** BEGIN **

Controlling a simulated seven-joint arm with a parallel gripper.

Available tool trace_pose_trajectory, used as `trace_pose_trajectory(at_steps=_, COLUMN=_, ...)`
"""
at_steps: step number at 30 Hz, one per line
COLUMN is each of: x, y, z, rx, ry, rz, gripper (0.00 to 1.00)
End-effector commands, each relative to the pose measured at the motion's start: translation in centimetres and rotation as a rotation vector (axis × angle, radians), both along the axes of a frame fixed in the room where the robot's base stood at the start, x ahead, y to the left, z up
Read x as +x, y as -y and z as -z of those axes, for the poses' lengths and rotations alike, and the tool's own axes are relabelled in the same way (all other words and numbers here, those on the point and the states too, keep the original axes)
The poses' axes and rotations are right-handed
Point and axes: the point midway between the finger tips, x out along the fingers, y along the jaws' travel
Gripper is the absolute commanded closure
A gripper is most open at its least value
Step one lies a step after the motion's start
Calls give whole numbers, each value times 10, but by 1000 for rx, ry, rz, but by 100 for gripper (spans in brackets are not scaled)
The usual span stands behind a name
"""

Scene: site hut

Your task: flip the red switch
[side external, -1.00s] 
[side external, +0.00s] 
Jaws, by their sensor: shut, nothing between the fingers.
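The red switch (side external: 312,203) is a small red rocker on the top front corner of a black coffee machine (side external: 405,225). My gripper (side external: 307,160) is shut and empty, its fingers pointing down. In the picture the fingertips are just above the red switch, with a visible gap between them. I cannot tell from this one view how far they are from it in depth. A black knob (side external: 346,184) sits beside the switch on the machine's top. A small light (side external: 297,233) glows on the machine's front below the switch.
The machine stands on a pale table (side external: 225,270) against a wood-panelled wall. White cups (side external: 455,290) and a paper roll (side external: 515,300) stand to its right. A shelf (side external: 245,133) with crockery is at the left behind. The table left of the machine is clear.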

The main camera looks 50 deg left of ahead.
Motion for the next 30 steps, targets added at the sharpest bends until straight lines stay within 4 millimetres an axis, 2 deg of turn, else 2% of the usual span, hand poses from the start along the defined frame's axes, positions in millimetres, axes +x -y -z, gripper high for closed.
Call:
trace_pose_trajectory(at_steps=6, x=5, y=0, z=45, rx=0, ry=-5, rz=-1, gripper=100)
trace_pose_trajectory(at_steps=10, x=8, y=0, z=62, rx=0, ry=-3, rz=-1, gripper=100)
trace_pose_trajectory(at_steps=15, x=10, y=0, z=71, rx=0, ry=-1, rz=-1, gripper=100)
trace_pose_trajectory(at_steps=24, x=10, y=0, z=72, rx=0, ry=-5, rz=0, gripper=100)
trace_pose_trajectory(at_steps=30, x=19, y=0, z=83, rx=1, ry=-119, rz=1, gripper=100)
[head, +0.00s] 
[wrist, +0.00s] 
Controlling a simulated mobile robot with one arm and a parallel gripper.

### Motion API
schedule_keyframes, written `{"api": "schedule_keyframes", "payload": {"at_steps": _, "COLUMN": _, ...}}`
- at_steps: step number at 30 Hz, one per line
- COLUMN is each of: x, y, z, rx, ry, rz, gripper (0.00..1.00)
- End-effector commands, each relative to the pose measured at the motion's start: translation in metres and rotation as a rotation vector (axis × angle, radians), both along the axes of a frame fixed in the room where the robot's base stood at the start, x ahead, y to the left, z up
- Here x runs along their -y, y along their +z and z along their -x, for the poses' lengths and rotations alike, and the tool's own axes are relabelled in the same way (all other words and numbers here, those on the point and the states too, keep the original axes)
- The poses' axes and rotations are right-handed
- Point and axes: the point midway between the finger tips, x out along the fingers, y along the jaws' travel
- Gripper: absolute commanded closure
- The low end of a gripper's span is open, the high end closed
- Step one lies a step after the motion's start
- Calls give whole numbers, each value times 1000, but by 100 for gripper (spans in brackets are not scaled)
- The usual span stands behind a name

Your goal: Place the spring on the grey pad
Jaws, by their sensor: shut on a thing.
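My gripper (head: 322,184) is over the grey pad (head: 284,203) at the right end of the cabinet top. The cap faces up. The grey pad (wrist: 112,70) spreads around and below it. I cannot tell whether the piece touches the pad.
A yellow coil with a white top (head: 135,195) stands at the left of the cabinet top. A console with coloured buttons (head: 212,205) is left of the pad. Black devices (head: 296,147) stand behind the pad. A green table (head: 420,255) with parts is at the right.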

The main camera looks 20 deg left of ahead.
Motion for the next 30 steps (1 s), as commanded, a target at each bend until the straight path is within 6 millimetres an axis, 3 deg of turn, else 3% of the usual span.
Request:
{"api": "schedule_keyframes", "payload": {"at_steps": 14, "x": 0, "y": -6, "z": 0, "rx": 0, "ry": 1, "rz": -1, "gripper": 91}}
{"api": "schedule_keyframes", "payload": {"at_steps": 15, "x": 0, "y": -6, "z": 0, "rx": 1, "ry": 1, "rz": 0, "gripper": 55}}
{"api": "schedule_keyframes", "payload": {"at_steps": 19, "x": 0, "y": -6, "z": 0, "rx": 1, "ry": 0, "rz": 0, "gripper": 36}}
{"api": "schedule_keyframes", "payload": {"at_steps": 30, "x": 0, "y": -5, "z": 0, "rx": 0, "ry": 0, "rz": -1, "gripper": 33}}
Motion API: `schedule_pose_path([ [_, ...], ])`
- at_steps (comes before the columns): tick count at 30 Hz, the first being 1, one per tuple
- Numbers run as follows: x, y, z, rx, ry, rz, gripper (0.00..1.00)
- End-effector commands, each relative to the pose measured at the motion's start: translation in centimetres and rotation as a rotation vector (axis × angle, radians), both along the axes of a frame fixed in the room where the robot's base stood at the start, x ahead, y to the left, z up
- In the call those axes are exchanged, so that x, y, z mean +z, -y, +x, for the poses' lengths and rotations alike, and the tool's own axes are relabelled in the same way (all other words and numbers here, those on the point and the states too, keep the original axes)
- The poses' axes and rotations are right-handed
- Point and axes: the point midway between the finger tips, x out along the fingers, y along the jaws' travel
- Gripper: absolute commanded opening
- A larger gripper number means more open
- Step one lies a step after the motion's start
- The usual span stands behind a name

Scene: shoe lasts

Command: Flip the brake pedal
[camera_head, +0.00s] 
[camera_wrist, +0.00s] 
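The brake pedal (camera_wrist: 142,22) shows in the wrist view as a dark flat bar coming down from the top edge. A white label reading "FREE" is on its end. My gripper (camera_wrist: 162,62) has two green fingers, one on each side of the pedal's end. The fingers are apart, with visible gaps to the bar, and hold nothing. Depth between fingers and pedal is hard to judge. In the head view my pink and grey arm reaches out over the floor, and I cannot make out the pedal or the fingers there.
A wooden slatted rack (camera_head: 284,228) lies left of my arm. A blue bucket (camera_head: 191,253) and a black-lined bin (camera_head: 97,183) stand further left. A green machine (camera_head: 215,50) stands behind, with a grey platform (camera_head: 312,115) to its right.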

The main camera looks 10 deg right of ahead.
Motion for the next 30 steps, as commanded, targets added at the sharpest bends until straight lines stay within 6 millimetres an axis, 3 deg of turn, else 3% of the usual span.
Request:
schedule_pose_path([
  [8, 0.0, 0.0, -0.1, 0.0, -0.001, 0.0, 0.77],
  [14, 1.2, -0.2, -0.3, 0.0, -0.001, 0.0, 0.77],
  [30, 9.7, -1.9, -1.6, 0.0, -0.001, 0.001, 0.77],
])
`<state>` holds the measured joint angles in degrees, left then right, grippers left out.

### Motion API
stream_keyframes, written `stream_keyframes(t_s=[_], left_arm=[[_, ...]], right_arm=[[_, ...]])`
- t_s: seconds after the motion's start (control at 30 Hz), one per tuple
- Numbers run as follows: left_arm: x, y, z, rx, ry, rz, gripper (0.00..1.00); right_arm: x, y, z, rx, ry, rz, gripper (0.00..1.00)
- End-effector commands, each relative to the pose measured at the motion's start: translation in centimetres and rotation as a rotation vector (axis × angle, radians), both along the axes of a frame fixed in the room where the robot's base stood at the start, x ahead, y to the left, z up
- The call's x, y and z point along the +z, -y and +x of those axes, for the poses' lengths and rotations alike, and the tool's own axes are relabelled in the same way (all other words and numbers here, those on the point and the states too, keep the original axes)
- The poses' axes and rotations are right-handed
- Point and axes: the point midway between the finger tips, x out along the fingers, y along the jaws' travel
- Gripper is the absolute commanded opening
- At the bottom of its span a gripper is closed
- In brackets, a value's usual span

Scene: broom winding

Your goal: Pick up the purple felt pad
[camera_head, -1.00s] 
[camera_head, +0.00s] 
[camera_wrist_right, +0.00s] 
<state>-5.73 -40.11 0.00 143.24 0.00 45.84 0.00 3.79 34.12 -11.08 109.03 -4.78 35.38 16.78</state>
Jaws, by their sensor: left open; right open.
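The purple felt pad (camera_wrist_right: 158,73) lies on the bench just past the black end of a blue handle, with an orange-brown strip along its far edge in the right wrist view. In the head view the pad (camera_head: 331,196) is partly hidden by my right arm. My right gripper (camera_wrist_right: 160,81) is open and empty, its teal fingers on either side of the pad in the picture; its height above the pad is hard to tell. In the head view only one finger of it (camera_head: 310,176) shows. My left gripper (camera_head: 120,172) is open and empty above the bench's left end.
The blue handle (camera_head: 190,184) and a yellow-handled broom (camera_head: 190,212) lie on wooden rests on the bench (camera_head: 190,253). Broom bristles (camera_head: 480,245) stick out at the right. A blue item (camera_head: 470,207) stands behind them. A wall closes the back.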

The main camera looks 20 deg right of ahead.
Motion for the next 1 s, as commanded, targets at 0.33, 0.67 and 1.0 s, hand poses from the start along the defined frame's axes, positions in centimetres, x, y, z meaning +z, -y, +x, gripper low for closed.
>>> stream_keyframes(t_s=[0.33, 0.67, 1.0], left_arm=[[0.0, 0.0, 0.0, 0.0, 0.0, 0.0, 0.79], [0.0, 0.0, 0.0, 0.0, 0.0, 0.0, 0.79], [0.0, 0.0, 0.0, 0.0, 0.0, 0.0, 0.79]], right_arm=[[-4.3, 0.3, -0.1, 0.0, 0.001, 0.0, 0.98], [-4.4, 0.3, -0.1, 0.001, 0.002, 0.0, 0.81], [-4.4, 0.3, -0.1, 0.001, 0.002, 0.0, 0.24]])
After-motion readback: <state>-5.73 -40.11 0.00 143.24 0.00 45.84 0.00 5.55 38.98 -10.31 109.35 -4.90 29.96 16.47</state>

** END **

What the task requires - All lines above from the one containing "A gripper is most open at its least value" to the one containing "[side external, +0.00s]" must be repeated exactly, both lines included, and no others.

Problem solution -
A gripper is most open at its least value
Step one lies a step after the motion's start
Calls give whole numbers, each value times 10, but by 1000 for rx, ry, rz, but by 100 for gripper (spans in brackets are not scaled)
The usual span stands behind a name
"""

Scene: site hut

Your task: flip the red switch
[side external, -1.00s] 
[side external, +0.00s] 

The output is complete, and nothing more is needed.